A recente coluna da Nora sobre o Di Tella me trouxe à lembrança um fato que compartilho com o leitor ou leitora ligado ao famoso táxi produzido na Argentina. A Nora falará mais sobre ele na coluna dela quarta-feira que vem.
Eu e mais sete amigos resolvemos ir a Buenos Aires para assistir ao grande prêmio de 1973, abertura do campeonato mundial de F-1, em 23 de janeiro. Fomos na quinta-feira, voo bem tarde, para voltarmos na segunda-feira cedo. Venceu Emerson Fittipaldi, com Lotus-Ford 72D. A disputa com os dois Tyrrell-Ford de François Cevert e Jackie Stewart foi épica, Eu estava dentro do circuito, na grama, com visão desobstruída das curvas 6 (Ombú) e 7 (Cajón), ambas para esquerda, a 6 mais rápida que a 7, quando lá pela 80ª volta de 96 a ordem era Cevert, Stewart e Emerson, e o brasileiro começa a caça ao escocês,
Não demorou muito para o Emerson superar o Stewart, era o segundo agora. Mas com o francês a luta parecia ser mais dura, Bem mais para o final, Emerson aproveitou melhor o trecho Vigorita, um “S de média para alta velocidade antes da Ombú, e conseguiu chegar a ela por dentro, liquidando a fatura. Para nós foi um momento para não esquecer.

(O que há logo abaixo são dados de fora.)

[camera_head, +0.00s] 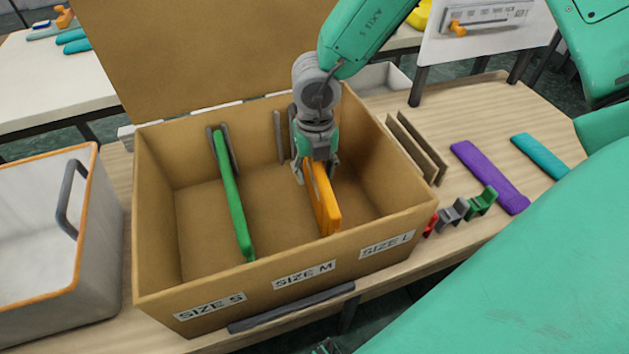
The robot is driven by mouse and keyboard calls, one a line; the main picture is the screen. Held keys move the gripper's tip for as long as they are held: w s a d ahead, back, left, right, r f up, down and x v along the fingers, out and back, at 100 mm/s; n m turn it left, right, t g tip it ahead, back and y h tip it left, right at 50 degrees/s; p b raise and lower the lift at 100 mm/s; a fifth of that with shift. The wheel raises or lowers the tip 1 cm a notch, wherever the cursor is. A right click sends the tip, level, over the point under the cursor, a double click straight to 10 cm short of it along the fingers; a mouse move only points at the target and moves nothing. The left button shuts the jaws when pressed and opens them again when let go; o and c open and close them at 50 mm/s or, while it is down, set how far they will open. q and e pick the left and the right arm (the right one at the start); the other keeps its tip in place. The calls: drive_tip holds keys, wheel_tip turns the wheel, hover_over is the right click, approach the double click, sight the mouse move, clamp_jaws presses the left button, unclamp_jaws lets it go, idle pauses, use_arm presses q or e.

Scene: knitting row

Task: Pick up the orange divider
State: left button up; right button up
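The orange divider (325,205) stands on edge inside the cardboard box (161,235), between the middle and right compartments, above the labels SIZE M and SIZE L. My right gripper (316,176) points down into the box, with its fingers on either side of the divider's upper part. The gripper hides the divider's far end. I cannot tell whether the fingers press on the divider or stand a little apart from it. My left gripper is not in view.
A green divider (232,200) stands in the box, left of the orange one. A white bin (50,250) stands at left. Purple (488,175) and teal (540,156) pieces, small clips (482,203) and brown strips (418,145) lie right of the box. The box lid stands open behind.

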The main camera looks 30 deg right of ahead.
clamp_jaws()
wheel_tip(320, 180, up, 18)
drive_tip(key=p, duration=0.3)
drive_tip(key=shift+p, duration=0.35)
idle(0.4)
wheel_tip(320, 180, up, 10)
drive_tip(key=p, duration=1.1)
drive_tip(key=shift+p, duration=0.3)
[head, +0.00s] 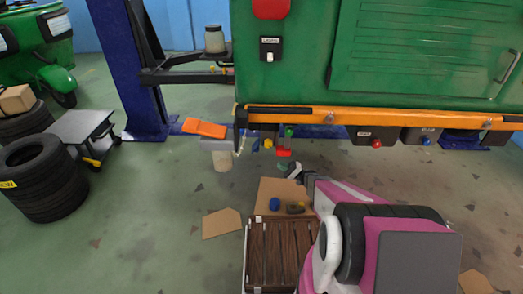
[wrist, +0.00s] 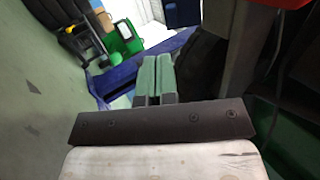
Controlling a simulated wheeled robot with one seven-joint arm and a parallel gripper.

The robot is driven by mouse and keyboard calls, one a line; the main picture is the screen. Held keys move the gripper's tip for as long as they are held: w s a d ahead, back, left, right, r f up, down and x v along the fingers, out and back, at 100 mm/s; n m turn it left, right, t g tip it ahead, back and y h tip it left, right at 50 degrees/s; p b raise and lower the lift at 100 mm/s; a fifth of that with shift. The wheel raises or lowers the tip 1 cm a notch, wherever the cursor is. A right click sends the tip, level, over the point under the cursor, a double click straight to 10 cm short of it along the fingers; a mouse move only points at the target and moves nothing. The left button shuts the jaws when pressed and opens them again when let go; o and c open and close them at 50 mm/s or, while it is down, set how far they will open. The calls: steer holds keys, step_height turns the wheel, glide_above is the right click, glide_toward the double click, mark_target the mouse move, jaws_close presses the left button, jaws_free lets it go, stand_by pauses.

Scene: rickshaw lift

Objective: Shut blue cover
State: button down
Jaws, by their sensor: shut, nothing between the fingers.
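No part is clearly readable as a blue cover. A dark box with a blue knob (head: 426,141) hangs under the orange bumper (head: 345,116) of the green vehicle (head: 300,70) in the head view; whether it has a cover, open or shut, I cannot tell. My gripper (head: 284,167) is below the bumper, left of that box and apart from it. In the wrist view my gripper (wrist: 156,78) shows its two pale green fingers pressed together, with nothing held.
A box with a red knob (head: 376,143) hangs left of the blue-knobbed one. A wooden crate (head: 247,262) and cardboard lie on the floor. A blue lift post (head: 125,65), an orange piece (head: 204,128) and stacked tyres (head: 45,185) stand left. Floor between is clear.

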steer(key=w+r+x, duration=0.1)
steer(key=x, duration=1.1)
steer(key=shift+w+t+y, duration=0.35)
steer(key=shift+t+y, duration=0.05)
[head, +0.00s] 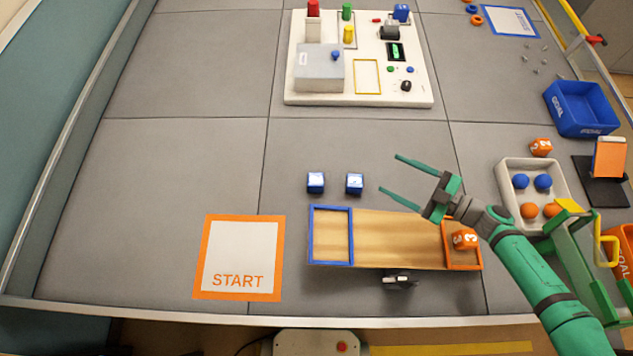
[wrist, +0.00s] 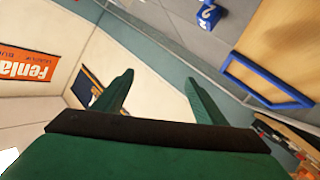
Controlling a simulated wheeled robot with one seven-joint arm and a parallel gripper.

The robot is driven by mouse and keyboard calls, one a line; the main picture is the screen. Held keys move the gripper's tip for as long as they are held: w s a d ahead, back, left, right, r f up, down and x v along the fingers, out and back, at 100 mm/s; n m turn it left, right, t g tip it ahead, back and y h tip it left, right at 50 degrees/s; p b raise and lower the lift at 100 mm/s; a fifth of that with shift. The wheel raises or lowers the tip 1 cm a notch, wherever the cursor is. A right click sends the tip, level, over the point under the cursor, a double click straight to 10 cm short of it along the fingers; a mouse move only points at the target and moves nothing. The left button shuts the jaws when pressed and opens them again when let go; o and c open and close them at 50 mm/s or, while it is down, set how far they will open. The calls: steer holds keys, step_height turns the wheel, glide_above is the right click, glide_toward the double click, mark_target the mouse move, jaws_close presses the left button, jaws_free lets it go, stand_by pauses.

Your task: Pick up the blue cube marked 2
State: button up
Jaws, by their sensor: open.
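Two small blue cubes with pale marks stand on the grey floor mat above the wooden board: a left one (head: 315,182) and a right one (head: 354,184). Their digits are too small to read in the head view. In the wrist view one blue cube (wrist: 209,15) at the top edge, partly cut off, bears a white mark that looks like a 2. I cannot tell for sure which of the two it is. My gripper (head: 388,174) is open and empty, right of the right cube, its fingers pointing left. It also shows in the wrist view (wrist: 160,90).
The wooden board (head: 400,238) has a blue frame (head: 311,235) at left and an orange cube (head: 464,239) at right. A white tray (head: 504,185) with balls stands right of my gripper, a panel (head: 300,94) at the back. The mat left of the cubes is clear.

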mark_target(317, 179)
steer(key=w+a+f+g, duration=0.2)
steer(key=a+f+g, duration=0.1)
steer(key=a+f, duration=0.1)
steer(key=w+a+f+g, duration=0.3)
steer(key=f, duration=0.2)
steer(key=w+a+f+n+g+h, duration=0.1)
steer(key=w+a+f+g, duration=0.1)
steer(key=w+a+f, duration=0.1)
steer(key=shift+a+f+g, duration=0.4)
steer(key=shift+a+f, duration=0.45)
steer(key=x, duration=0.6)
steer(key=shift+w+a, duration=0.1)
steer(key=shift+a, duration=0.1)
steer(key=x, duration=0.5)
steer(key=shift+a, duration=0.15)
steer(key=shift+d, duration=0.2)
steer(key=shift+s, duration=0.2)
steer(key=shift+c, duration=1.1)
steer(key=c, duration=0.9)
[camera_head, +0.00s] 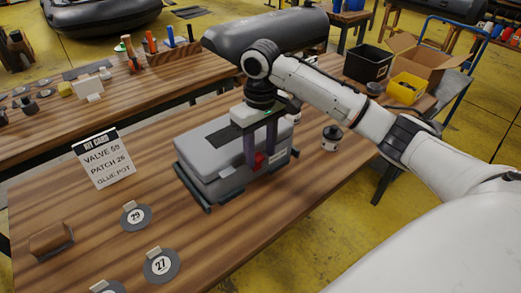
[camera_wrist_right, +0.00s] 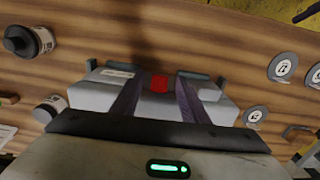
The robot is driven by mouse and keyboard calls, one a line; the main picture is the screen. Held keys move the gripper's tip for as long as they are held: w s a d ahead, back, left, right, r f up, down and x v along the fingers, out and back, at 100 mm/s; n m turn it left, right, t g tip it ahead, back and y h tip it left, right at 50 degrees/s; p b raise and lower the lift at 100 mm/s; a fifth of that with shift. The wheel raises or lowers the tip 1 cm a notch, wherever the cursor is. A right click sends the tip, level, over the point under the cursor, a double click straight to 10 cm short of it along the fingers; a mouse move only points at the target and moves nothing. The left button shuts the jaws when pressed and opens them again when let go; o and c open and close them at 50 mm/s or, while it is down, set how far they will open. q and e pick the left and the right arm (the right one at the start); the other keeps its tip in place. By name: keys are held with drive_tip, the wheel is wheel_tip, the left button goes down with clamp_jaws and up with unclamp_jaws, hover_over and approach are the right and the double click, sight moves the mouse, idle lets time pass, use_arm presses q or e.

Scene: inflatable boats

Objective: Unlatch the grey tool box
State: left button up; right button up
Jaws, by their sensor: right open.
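The grey tool box (camera_head: 208,158) stands shut on the wooden table in the head view, and it also shows in the wrist view (camera_wrist_right: 100,95). A red latch (camera_head: 259,160) sits on its front face; in the wrist view the red latch (camera_wrist_right: 159,83) lies between my fingers. My right gripper (camera_head: 259,160) is open, pointing down over the front of the box, with one finger on each side of the latch. I cannot tell whether the fingers touch it. My left gripper is not in view.
A kit card (camera_head: 98,158) stands left of the box. Round patches numbered 29 (camera_head: 136,216) and 27 (camera_head: 161,265) lie in front. A small pot (camera_head: 331,138) stands right of the box. A yellow bin (camera_head: 406,88) and black box (camera_head: 367,64) are at the back right.

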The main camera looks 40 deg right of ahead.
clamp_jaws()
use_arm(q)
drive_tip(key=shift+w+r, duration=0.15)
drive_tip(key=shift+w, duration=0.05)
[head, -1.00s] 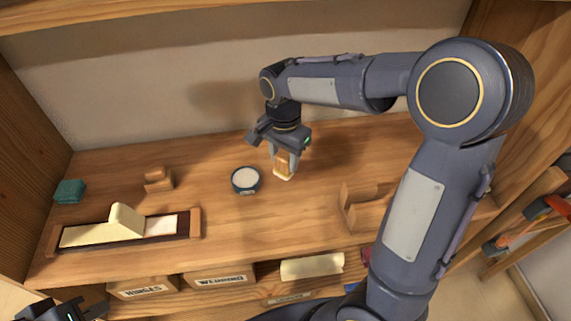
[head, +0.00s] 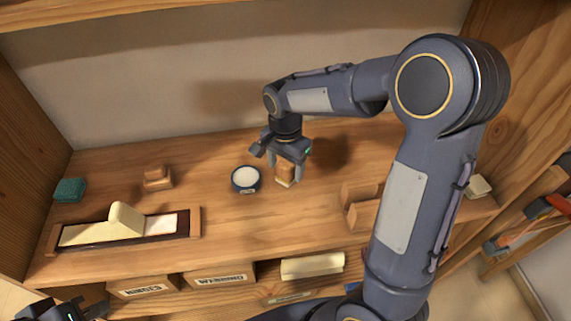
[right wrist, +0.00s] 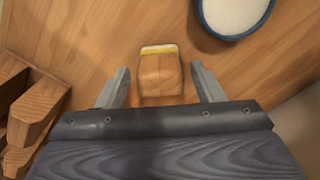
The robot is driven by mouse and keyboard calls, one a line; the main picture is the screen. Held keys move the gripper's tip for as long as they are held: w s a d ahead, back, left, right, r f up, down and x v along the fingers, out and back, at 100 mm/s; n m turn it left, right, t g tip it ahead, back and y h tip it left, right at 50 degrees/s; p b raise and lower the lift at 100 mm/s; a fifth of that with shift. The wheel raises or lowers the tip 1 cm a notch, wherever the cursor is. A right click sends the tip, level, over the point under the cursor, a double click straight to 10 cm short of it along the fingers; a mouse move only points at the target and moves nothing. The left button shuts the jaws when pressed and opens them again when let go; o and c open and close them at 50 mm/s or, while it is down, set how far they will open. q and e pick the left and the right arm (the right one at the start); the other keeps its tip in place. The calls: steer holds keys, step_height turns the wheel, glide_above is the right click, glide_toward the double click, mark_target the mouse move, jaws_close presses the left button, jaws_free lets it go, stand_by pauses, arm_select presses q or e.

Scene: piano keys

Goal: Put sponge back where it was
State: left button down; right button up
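A teal block that looks like a sponge (head: 69,189) lies at the far left of the wooden worktop. My right gripper (head: 286,172) points down near the middle, around a small wooden block with a pale yellow-white edge (head: 286,174). In the right wrist view the block (right wrist: 160,75) sits between the two spread fingers, with a gap on each side. Whether this block carries a sponge layer I cannot tell. My left gripper (head: 52,310) is at the lower left corner, partly cut off, away from the objects.
A round dish with white contents (head: 245,179) stands just left of my right gripper. A keyboard-like tray (head: 70,243) and a small wooden piece (head: 157,178) are on the left. A wooden holder (head: 362,205) stands right. A cream block (head: 480,186) lies far right.

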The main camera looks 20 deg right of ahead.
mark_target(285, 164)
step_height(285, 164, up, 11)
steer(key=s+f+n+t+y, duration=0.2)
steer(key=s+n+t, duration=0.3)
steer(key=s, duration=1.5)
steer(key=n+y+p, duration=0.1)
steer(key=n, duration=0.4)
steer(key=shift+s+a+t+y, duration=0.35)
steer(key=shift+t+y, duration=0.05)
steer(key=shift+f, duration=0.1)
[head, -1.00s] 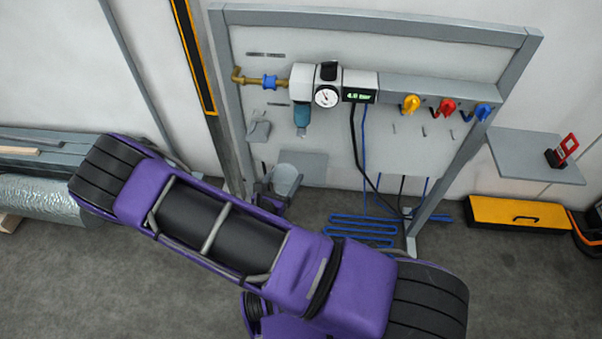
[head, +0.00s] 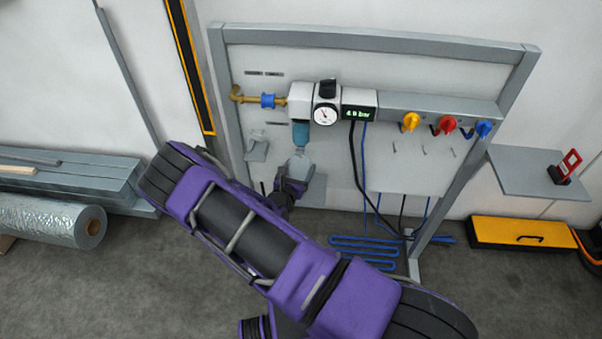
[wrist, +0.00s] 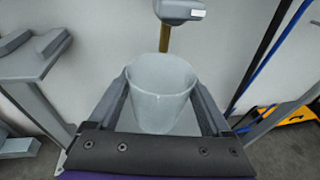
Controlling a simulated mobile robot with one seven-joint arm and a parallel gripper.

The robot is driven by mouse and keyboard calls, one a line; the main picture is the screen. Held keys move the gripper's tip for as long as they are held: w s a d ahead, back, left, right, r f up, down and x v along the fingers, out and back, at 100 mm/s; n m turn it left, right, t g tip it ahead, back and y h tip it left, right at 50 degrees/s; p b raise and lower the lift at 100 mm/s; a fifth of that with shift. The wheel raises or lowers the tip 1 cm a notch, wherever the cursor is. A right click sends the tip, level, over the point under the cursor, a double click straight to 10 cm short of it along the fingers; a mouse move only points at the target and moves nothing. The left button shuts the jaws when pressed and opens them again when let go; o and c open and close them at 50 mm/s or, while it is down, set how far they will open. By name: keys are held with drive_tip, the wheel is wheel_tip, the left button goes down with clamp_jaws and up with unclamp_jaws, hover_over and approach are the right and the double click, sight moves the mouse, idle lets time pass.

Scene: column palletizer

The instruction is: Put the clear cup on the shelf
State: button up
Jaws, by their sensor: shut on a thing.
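The clear cup (wrist: 162,95) is between the two fingers of my gripper (wrist: 163,106) in the wrist view, its open rim facing up. In the head view the cup (head: 299,166) is just below the teal bowl (head: 300,133) of the air unit, with my gripper (head: 292,186) at it, partly hidden by my arm. A grey plate (head: 318,190) lies low at the panel beside the cup. A grey shelf (head: 525,178) stands out from the wall at the right, carrying a red and black item (head: 566,167).
The panel carries a gauge (head: 325,115), a display and coloured valve knobs (head: 447,124). Black and blue hoses hang right of the cup. A small grey bracket (head: 257,147) is to its left. A yellow case (head: 520,232) is under the right shelf.

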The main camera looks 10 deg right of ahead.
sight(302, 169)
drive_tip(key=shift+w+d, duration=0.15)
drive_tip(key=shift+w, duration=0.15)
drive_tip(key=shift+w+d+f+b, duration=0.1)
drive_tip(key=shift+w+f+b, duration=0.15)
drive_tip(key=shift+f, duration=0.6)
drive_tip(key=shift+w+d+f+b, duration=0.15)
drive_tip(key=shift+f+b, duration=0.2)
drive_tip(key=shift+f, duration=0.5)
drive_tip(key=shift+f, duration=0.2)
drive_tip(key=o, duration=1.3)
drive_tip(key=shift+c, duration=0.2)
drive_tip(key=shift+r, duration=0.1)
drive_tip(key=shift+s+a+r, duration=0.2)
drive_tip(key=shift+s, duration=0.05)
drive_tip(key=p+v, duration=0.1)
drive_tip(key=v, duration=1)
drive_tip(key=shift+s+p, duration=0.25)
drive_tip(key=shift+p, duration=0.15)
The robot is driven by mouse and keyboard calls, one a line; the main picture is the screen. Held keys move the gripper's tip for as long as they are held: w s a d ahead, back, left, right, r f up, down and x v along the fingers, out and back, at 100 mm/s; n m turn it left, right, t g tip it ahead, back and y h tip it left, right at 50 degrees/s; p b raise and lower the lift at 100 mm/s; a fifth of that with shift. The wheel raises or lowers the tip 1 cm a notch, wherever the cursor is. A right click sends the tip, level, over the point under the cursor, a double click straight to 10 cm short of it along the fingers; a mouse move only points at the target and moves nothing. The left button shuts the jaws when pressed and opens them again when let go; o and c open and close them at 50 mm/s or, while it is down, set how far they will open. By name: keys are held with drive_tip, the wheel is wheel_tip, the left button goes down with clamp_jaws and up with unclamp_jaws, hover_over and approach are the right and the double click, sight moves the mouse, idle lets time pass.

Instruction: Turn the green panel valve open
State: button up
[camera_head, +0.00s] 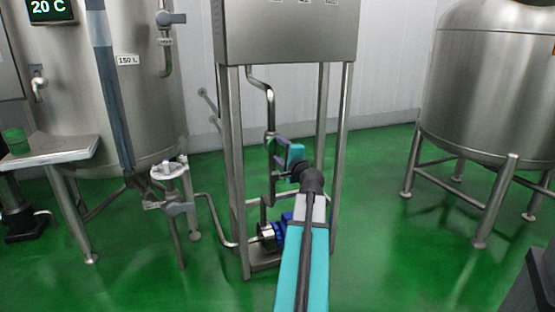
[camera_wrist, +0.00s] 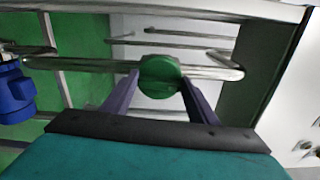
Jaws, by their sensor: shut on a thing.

Faltando uma volta para terminar corri para o boxe (era perto daquele ponto) para festejar com o Emerson e vi Cevert ainda no carro, viseira levantada e lágrimas escorrendo dos seus grandes olhos azuis. A cena ficou marcada na minha memória. Lamentavelmente Cevert perderia a vida no GP dos Estados Unidos, em Watkins Glen, no dia 7 de outubro, ao bater de frente numa defensa metálica e ser degolado. Tinha 29 anos.
Em Buenos Aires a curtição de sempre (na época) da cidade incrível, com churrascarias de dar saudade passados praticamente 50 anos. Acompanhava os bifes de lomo (filé mignon) ou de chorizo (parte traseira do contrafilé, muito macia) a deliciosa cerveja Quilmes Imperial, sem falar as maravilhosas papa fritas (batatas fritas) de lá
A cidade respirava Fórmula 1, o ar era festivo. A imprensa argentina focava a F-1 com tudo. O jornal La Razón tinha não sei quantas edições diárias, sempre com tudo que acontecia no autódromo. Para quem gosta de automobilismo é o lugar perfeito apesar das dificuldades por que passa a Argentina.
Volta para casa
Segunda feira pela manhã, hora de voltar para casa.. De manha cedo, coisa de 7 horas, fomos para a porta do hotel procurar dois táxis para seguirmos todos para o aeroporto. Foi relativamente fácil e adivinhe a marca dos táxis? Di Tella! (não tenho foto dos dois Di Tella juntos, por isso vale a foto de abertura, apenas ilustrativa).
Embarcamos e rumamos para o aeroporto central, o Aeroparque Jorge Newbery. Tudo normal, chegamos com folga de horário para o voo, os dois Di Tella pararam junto ao meio-fio, quase na entrada.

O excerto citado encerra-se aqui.